◆ Work required: Find and copy every line in the records that includes the string "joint".

+ + + + + + +

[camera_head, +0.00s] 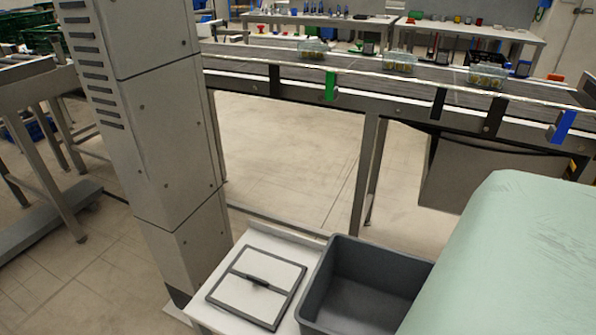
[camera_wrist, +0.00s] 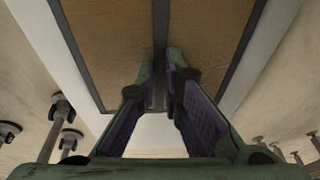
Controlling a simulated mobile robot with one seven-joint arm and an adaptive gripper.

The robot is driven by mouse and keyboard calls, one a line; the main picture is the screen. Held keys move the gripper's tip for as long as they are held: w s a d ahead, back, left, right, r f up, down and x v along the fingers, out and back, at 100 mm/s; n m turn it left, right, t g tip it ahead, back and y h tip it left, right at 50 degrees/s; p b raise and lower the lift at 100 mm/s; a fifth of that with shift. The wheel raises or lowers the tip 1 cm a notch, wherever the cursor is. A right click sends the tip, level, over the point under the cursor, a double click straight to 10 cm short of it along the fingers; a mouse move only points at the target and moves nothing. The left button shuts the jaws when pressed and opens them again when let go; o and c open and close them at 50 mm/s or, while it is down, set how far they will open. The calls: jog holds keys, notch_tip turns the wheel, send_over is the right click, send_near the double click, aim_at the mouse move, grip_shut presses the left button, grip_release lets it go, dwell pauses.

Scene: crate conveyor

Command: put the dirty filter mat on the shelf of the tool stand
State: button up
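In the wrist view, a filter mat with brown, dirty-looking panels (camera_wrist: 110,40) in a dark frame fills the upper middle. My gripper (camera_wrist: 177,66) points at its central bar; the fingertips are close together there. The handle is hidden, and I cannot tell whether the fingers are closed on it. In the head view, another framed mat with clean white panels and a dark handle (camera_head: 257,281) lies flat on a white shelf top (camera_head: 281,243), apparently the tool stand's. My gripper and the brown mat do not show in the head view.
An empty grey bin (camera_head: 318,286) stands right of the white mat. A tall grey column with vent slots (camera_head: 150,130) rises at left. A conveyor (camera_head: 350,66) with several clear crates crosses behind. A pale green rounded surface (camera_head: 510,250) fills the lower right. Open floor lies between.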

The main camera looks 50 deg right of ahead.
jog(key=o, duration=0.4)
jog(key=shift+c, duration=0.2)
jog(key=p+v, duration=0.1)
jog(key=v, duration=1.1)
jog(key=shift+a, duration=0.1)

+ + + + + + +

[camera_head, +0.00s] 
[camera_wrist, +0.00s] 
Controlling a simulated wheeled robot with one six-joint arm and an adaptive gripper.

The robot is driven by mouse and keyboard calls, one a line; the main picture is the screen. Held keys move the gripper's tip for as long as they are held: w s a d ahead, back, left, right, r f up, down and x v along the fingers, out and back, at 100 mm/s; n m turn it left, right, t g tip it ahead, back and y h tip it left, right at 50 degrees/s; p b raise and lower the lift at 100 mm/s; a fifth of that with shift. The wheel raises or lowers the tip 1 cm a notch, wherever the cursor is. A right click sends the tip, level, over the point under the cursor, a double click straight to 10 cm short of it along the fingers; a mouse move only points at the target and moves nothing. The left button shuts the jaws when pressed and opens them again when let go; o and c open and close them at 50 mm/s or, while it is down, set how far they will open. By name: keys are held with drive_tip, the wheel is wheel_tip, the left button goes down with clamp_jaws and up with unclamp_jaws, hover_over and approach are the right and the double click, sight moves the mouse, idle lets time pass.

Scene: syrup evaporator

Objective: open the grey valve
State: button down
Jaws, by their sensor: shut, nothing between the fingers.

+ + + + + + +

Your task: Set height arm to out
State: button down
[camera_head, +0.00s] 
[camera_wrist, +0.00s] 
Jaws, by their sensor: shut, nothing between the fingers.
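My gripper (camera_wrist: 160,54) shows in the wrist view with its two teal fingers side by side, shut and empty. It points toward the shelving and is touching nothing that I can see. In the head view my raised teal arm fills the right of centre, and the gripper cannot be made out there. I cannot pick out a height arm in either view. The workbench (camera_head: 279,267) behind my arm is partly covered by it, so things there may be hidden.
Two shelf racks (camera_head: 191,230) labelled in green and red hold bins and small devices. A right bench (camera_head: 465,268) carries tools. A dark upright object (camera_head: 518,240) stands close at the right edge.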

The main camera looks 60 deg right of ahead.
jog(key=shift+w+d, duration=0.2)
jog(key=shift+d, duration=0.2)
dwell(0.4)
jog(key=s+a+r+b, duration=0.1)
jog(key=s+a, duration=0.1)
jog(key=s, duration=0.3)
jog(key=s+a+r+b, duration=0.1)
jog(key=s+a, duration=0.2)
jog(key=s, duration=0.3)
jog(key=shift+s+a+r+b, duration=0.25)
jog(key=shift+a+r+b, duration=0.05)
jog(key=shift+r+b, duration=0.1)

+ + + + + + +

◆ Response:
Controlling a simulated mobile robot with one seven-joint arm and an adaptive gripper.
Controlling a simulated wheeled robot with one six-joint arm and an adaptive gripper.

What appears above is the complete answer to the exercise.